Supporters of Hezbollah hold portraits of its general secretaries on the first anniversary of the assassination of Hassan Nasrallah. (Reuters file)
Supporters of Hezbollah hold portraits of its general secretaries on the first anniversary of the assassination of Hassan Nasrallah. (Reuters file)

Relations between Lebanese President Joseph Aoun and Hezbollah have grown visibly strained, with contacts confined to what ministerial sources described as “the bare minimum.”

The chill has deepened following Aoun’s recent remarks on Hezbollah’s weapons, which widened the rift between the two sides and triggered pointed criticism from the group at the president.

In a televised interview last week marking the first anniversary of his election, Aoun said that “the role of weapons outside the state has ended with the presence of the army, and their continued existence has become a burden on their own environment and on Lebanon as a whole, with no remaining deterrent role.”

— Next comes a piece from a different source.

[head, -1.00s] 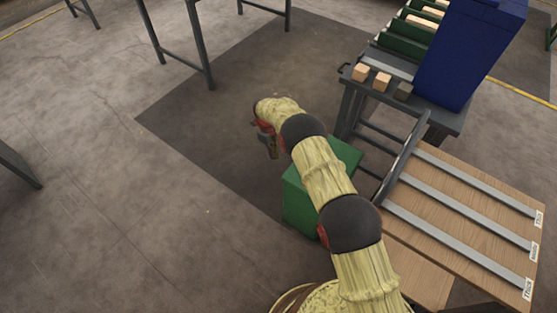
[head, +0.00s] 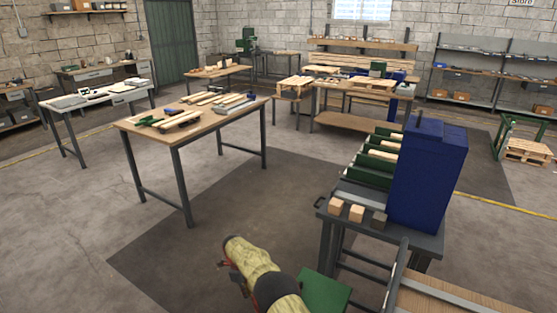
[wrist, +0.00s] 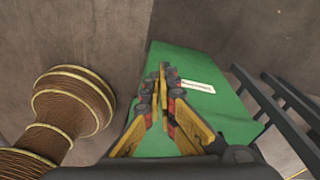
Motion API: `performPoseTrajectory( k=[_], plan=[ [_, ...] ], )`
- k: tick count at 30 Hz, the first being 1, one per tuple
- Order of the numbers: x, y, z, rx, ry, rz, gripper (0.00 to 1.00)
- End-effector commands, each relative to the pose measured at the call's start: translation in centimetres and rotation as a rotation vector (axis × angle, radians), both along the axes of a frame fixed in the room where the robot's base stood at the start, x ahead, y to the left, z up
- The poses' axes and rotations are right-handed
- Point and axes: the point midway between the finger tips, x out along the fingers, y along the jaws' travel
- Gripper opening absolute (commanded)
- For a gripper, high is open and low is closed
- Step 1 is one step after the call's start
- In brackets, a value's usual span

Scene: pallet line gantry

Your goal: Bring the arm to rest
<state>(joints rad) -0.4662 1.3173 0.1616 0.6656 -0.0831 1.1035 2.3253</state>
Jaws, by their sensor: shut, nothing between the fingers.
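My arm, in a pale yellow cover with dark joints, reaches out over the floor at the bottom of the head view. The end with my gripper (head: 236,276) points down there, and its fingers are hard to make out. In the wrist view my gripper (wrist: 162,72) is shut, its yellow and dark fingers together with nothing between them. The fingers show in front of a green box (wrist: 212,116) with a white label. The gap between fingers and box cannot be judged.
The green box (head: 325,294) stands close right of my arm. Further right is a dark stand (head: 424,244) with small blocks and a blue housing (head: 428,175). A wood-topped table (head: 215,132) with slats stands ahead to the left. Floor left of my arm is clear.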

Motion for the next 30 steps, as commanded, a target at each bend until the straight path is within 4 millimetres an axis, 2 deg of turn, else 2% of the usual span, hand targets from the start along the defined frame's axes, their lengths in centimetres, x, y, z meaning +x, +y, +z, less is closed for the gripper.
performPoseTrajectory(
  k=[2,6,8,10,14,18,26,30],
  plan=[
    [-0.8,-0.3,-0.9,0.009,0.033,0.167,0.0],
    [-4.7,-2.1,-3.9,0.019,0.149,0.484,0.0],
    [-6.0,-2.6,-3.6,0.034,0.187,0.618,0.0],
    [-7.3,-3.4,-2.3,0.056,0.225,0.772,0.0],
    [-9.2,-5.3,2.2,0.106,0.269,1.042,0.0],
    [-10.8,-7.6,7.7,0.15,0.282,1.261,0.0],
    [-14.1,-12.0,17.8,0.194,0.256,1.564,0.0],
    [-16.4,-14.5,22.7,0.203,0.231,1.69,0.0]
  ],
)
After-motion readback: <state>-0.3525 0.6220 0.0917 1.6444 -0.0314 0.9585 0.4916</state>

In response, former Hezbollah-aligned minister Mohammed Fneish said in a television interview that the party had “reservations on the president’s recent positions,” adding: “We disagree with him in form and substance in some passages. We are not another party. We are a resistance force that played a major role in liberating Lebanon.”

Cool communication

Ministerial sources familiar with Aoun’s position stressed that “the stances he expressed are not new, but the current circumstances may differ from previous ones.”

Speaking to Asharq Al-Awsat, the sources said the remarks stem from the president’s conviction that weapons outside the framework of the state no longer serve any purpose, that their role has ended, and that they have become a burden on everyone, including the Shiite community and Hezbollah’s own base.

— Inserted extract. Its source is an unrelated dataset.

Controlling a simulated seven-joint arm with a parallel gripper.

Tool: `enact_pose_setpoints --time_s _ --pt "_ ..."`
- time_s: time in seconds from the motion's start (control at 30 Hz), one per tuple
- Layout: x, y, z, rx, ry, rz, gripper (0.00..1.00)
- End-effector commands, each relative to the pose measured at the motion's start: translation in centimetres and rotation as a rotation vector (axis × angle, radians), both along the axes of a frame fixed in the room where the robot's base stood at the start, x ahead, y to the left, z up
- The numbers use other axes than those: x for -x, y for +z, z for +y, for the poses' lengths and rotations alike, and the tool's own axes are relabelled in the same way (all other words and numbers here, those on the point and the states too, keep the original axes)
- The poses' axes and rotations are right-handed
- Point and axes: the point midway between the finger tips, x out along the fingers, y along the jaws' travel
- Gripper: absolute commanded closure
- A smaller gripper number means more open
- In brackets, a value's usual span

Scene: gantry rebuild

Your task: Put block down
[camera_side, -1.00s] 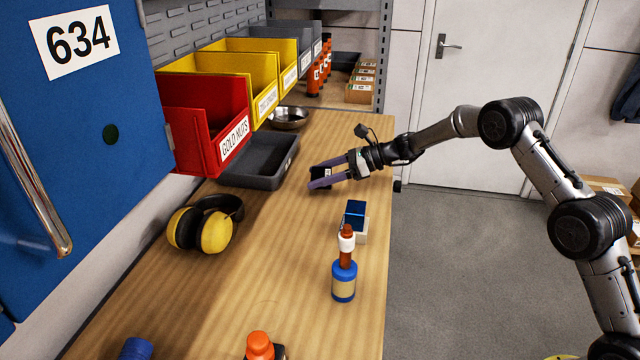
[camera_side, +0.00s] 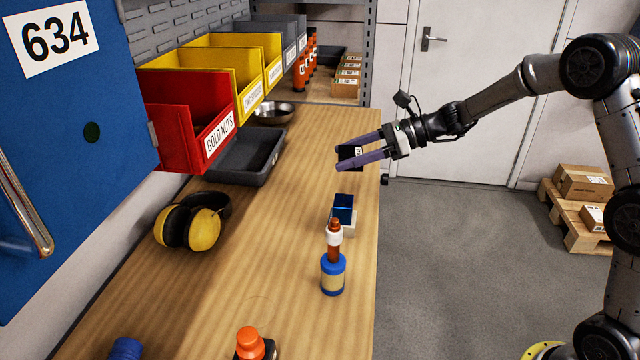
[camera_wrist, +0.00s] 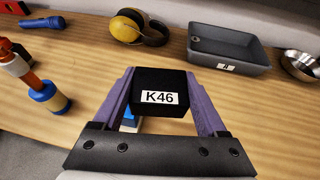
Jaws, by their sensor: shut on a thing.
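My gripper (camera_side: 362,157) is shut on a dark block and holds it above the right edge of the wooden bench. The block (camera_side: 347,154) is black with a white label. In the wrist view the block (camera_wrist: 160,92) sits between the two purple fingers and its label reads K46. A blue block-like piece on a pale base (camera_side: 343,212) stands on the bench below and nearer the side camera. In the wrist view the held block and a finger hide most of that blue piece (camera_wrist: 129,121).
Yellow ear defenders (camera_side: 203,230), a grey tray (camera_side: 240,160) and a metal bowl (camera_side: 273,113) lie along the wall side. The middle of the wooden bench (camera_side: 270,215) is clear.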

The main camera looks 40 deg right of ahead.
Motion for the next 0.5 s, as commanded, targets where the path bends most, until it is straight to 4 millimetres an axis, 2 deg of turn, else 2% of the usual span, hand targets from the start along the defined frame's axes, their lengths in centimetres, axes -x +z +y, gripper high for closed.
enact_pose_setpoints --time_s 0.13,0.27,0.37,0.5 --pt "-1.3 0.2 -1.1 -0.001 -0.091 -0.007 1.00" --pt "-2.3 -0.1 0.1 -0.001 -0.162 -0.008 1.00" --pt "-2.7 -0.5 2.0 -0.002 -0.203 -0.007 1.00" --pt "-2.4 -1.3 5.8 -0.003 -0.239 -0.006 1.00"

“This is, ultimately, a description of an existing reality,” the sources said.

They added that reactions from Hezbollah’s supporters were expected, but would not prevent communication from continuing, since maintaining contact serves the interests of both sides, particularly Hezbollah.

Aoun and Salam

In recent years, Hezbollah had sought to maintain good relations with Aoun. Its lawmakers voted for him during the presidential election session after months of backing Suleiman Franjieh’s candidacy.

The group’s leadership even opened discreet talks with Aoun on what became known as the “national security strategy,” though these discussions yielded no results. Channels of communication remain open on the issue of weapons north of the Litani River, amid Hezbollah’s refusal to cooperate on this file.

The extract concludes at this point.